Okay, I’ll go along. My interest flagged somewhat because throughout her inquiries, the protagonist/sleuth seemed to have nothing personally at stake except satisfying her suspicion that the relevant death had not been adequately explained. Still, I’ll go along. When a character dies in mysterious circumstances, the protagonist really ought to express and act on his or her doubts. In the history of mystery fiction, idle curiosity has uncovered and solved many a crime.

Step 2: Suddenly the identity of the villain is revealed.
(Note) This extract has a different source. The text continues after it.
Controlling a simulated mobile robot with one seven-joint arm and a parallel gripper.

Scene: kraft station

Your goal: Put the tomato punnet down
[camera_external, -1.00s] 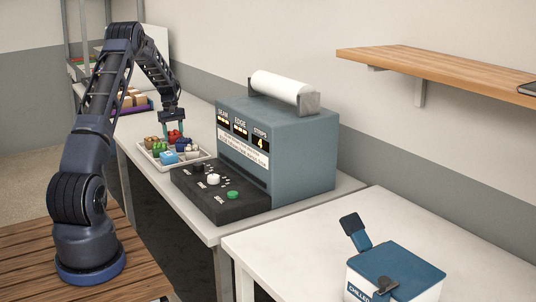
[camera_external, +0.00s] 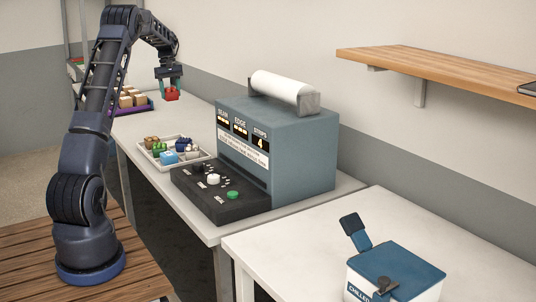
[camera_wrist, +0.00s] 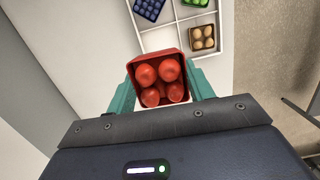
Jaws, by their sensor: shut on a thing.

In this plot structure, this revelation usually occurs when the protagonist/sleuth is in the company of the villain, inevitably far from help. In the worst iterations, it occurs without warning: “Now I’ve got you, my pretty! How nice that you didn’t suspect!” In the book on which I’m basing this analysis, the protagonist/amateur sleuth abruptly identifies the killer (but without letting us readers know what clued her in)—

At which point, all of a sudden, she realizes that her bumbling inquiries might inspire the bad guy to come after her. And voilà, within mere minutes after she realizes she’s in danger, he shows up. Before I could contain my frustration at being deprived of the basic piece of information that would have allowed me to share her revelation, he has her bound and gagged and completely at his mercy.

Now comes the worst part:

Step 3: For pages and pages, the murderer lectures his captive audience—

That is, his victim(s)—on what happened, why, how he did it, what clues they missed—in short, all the things that the best detective/mystery fiction stack up slowly so that when the final piece settles into place, the protagonist and the readers have done some work, the kind of work that makes both the journey and its resolution an achievement, intellectual but emotional as well.

Night driving on an asphalt road towards the headlights

Yes, many mysteries turn on a sudden realization, a moment in which the detective/sleuth chains together a string of loose clues or recognizes the importance of some minor incident or discovery. The best of these revelations, in my view, are the ones where the sleuth deduces the connection, à la Sherlock Holmes, instead of having the information told to him or her.

But the success of this turning point, regardless of how the sleuth arrives at it, depends on the quality of the groundwork we’ve laid. In other words, if our villain has to explain the case to our hero, we haven’t done our job. In the best mysteries, when the villain pops up, as he or she probably will, the reader and the sleuth, in concert, should be able to exclaim, without pages of tedious instruction, “Now it all makes sense!”

In the kind of slow reveal Jane K. Cleland discusses in “Writing Suspenseful Fiction: Reveal Answers Slowly,” we readers get the information as the protagonist encounters it. We’re not deprived of the building blocks that the protagonist will ultimately use to solve the crime. The beauty of using an unreliable narrator for this process, as Cleland illustrates, is that the information is filtered through the character’s misreading. As we slowly come to understand the character and the emotional or cognitive needs that drive him or her, we have the chance to read through to a coherent solution ourselves.

Mysterious park alley

But even without an unreliable narrator, we mystery writers owe it to our characters as well as our readers to take a hard look at that lecture we’re tempted to let the villain deliver and, instead, piece out the information so that we can lay it before our hero and our readers step by step, obviously with alluring wrong turns along the way. Revelations ought to come from within, not from some obnoxious bad guy pointing a gun at our readers’ bound and gagged and silenced bodies. The slow reveal of character and information gives readers voice. They become our partners, our eager allies, in solving the crime.